De igual manera la emergencia del mundo multipolar (la reciente Cumbre de los BRICS con la incorporación de 12 países en calidad de socios, entre ellos Cuba) es un hecho irreversible, si bien no está exento de contradicciones y elementos que frenan un despliegue con mayor celeridad. El Proyecto de la Ruta de la Seda igualmente no puede ser detenido por EE. UU.

El puerto, de Chancay en Perú, a ochenta kilómetros de Lima,  inaugurado por el presidente Xi Jinping, con una inversión de más de 3500 millones de dólares es un demostración del avance de relaciones económicas profundas con otros actores diferentes a Washington.

En el caso de México, afortunadamente obtuvo una victoria categórica Claudia Sheinbaum en las elecciones del 2 de junio, se ha dejado claro que este gobierno trabajará en aras de crear el segundo piso de la denominada 4rta Transformación que impulsó AMLO.

La táctica oficial de Trump,  para resolver el conflicto ruso-ucraniano aún no ha sido definida por completo. Y por otra parte, hay señales contradictorias de cómo se enfrentará a la grave situación en Medio Oriente. ¿Realmente es posible que la postura del nuevo mandatario en este sentido tienda a la paz?

Trump repitió, hasta el cansancio, que con solo levantar el teléfono pondría fin a la guerra en Ucrania y los ataques en Palestina; donde el gobierno sionista de Israel ha cometido crímenes horrendos desde finales de la década del 40 del siglo anterior, y que en el último año ha intensificado, al punto de convertirse en una acto de genocidio inenarrable.

Aún acostumbrados a su megalomanía parecen expresiones exageradas.

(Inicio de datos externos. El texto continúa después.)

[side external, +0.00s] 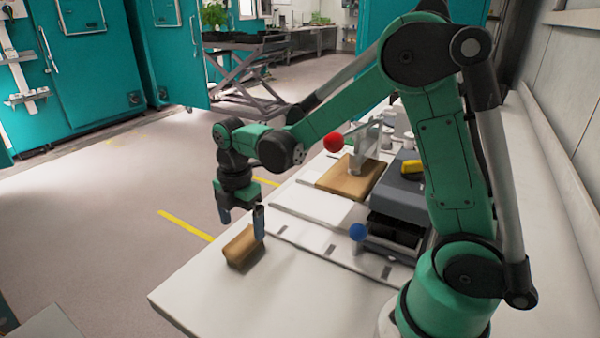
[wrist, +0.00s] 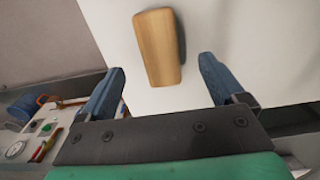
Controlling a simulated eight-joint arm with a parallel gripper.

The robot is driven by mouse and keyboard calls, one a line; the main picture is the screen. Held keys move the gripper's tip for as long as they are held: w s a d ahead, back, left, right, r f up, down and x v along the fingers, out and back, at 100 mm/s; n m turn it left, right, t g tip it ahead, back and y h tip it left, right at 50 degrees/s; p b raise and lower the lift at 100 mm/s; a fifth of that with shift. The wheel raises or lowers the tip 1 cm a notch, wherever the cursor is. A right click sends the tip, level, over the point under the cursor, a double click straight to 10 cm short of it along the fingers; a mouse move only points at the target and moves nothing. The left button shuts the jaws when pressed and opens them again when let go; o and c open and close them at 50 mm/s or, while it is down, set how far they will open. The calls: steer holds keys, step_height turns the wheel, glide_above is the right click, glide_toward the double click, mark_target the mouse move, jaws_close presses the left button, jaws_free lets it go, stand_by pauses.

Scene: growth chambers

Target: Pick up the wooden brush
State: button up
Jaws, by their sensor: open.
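The wooden brush (side external: 242,246) is a brown block lying near the far left edge of the white table. I cannot tell the exact height between fingertips and brush.
The table's edge is close to the brush. The table front is clear.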

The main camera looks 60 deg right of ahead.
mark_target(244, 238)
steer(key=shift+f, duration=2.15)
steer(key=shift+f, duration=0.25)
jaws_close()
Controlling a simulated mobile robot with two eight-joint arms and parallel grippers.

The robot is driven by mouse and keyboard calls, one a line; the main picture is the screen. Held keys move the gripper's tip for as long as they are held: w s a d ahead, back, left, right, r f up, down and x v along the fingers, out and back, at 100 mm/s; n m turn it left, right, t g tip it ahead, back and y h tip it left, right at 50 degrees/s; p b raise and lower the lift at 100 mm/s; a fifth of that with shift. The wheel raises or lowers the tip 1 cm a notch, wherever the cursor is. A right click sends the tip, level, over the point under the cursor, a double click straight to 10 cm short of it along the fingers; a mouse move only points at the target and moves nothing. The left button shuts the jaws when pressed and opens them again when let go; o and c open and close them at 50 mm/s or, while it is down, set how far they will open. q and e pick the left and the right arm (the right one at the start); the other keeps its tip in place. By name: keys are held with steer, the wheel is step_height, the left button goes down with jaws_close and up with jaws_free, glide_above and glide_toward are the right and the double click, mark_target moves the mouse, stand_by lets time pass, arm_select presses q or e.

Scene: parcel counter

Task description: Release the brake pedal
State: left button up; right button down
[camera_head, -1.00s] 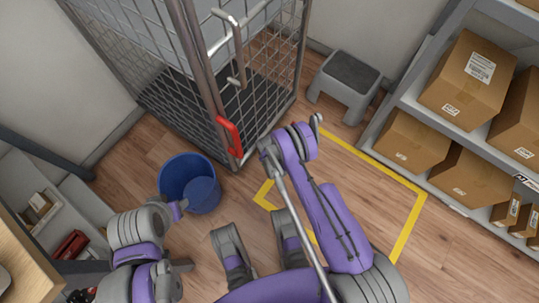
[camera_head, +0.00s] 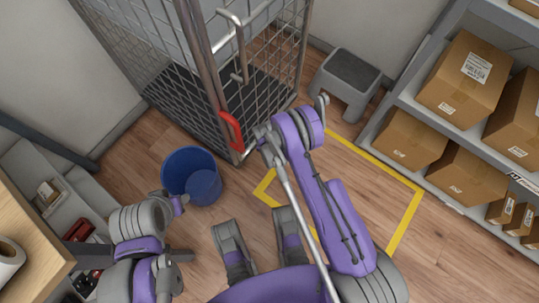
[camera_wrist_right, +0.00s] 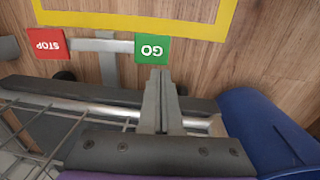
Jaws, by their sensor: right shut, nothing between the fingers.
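The brake pedal shows in the right wrist view as a grey crossbar (camera_wrist_right: 100,45) near the floor, at the cage trolley's base. It has a red STOP pad (camera_wrist_right: 46,45) on the left and a green GO pad (camera_wrist_right: 152,49) on the right; both labels look upside down. My right gripper (camera_wrist_right: 160,77) is shut and empty, its tips just below the GO pad in the picture; I cannot tell whether they touch it. In the head view, the right wrist (camera_head: 264,138) is beside the trolley's near corner and the pedal is not made out. My left arm (camera_head: 138,222) is at lower left; its jaws are unclear.
The wire cage trolley (camera_head: 200,80) carries a red part (camera_head: 232,130) at its near corner. A blue bucket (camera_head: 190,178) stands close by. A grey step stool (camera_head: 347,80) and parcel shelves (camera_head: 440,118) are right. Yellow floor tape (camera_head: 405,222) frames bare floor.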

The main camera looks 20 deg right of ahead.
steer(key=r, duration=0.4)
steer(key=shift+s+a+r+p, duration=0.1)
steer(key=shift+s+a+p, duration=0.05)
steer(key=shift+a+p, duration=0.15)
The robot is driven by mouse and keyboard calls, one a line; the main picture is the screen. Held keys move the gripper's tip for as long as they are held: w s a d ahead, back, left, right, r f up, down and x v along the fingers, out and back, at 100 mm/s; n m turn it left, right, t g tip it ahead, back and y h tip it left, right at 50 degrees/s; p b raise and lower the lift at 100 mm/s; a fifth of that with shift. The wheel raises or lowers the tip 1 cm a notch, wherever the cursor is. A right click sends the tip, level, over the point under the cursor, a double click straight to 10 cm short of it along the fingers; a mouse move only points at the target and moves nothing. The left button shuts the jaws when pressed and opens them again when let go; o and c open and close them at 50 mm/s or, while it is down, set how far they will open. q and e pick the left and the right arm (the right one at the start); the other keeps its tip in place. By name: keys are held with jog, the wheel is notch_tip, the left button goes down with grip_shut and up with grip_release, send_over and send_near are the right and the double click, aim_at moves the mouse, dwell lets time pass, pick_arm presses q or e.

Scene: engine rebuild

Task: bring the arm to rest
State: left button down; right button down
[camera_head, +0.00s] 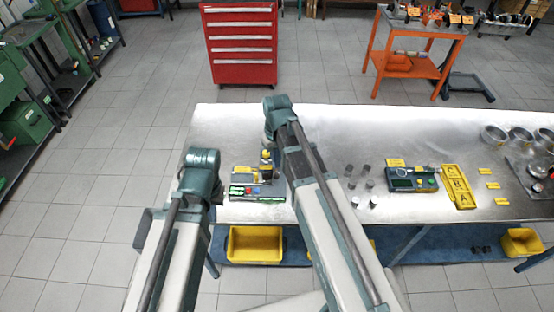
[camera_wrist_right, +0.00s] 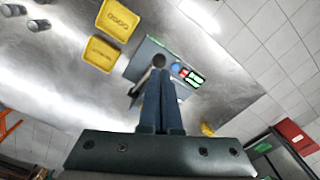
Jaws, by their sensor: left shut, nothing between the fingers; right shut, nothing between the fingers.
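In the head view my two arms reach up over the near edge of the steel workbench (camera_head: 330,125). My left arm's elbow is at the left, beside the bench's left end, and its gripper does not show. My right arm crosses the bench's left part and hides its own gripper there. In the right wrist view my right gripper (camera_wrist_right: 161,75) is shut and empty, its two dark fingers together. Beyond its tips is a grey panel device (camera_wrist_right: 150,55) with red and blue buttons and a green display; I cannot tell whether they touch.
A panel with a green display (camera_head: 257,198) lies at the bench's left. Several small metal cylinders (camera_head: 372,202), a grey-green meter (camera_head: 412,185) and a yellow lettered tray (camera_head: 459,170) stand to the right. A yellow bin (camera_head: 254,250) sits below. A red cabinet (camera_head: 240,45) is behind.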

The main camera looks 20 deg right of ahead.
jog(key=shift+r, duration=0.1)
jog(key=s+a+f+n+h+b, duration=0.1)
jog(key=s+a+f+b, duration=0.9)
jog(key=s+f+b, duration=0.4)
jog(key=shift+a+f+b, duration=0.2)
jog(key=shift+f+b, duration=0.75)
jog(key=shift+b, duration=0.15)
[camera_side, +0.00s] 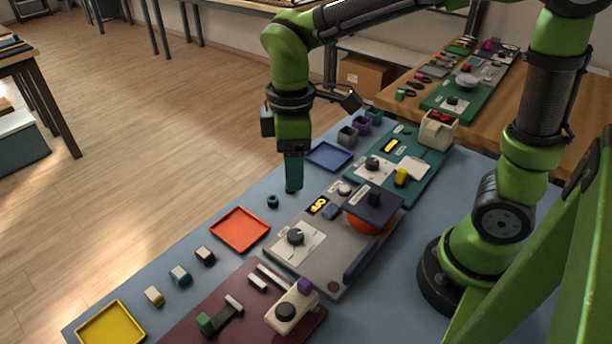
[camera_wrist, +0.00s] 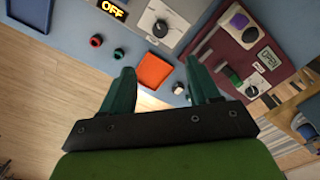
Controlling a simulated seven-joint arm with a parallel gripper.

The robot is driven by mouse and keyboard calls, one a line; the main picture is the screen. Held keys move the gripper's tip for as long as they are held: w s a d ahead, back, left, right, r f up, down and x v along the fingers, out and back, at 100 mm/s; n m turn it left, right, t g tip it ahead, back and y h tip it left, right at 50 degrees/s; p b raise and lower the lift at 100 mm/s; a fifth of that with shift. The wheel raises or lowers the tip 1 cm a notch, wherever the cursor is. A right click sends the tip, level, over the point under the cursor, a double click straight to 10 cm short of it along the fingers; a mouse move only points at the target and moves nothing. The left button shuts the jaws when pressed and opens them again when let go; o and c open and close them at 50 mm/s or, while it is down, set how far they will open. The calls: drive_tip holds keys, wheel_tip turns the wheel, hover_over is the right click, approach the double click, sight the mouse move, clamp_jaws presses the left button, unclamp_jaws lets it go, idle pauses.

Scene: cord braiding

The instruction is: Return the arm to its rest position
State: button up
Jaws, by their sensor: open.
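My arm comes in from the upper right in the side view and points down, with my gripper (camera_side: 293,189) low over the blue table (camera_side: 250,190), beside a small teal ring (camera_side: 272,201). In the wrist view my gripper (camera_wrist: 160,66) shows two teal fingers spread apart with nothing between them. The orange tray (camera_wrist: 156,71) appears beyond them. That tray also shows in the side view (camera_side: 240,230), and it looks empty.
A grey panel (camera_side: 300,262) with a dial and a lit OFF display (camera_side: 318,206) stands right of my gripper. A blue tray (camera_side: 329,156), a teal panel (camera_side: 425,176), a maroon panel (camera_side: 190,325) and a yellow tray (camera_side: 111,324) surround it. Small blocks (camera_side: 180,275) line the front edge.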

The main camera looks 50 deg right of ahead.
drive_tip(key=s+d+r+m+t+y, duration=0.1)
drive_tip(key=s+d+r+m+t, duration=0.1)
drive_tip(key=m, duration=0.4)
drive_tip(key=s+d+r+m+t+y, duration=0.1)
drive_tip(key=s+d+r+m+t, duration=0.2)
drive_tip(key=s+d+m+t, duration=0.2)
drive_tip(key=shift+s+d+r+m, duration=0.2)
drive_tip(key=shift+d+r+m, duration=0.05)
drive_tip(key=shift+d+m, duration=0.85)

La complejidad de ambos conflictos demandará esfuerzos y acciones concretas más allá de la alharaca discursiva.

Hay también, a lo interno de los EE. UU., múltiples intereses en juego para quienes se benefician de la guerra como fuente de ganancias.

Con independencia de que se encuentre una solución negociada Trump no va a prescindir de la amenaza, y el chantaje, como piedra angular de su proyección exterior, De igual manera del uso de sanciones, e instrumentos punitivos, en el afán de doblegar a quienes no se pliegan a sus disposiciones.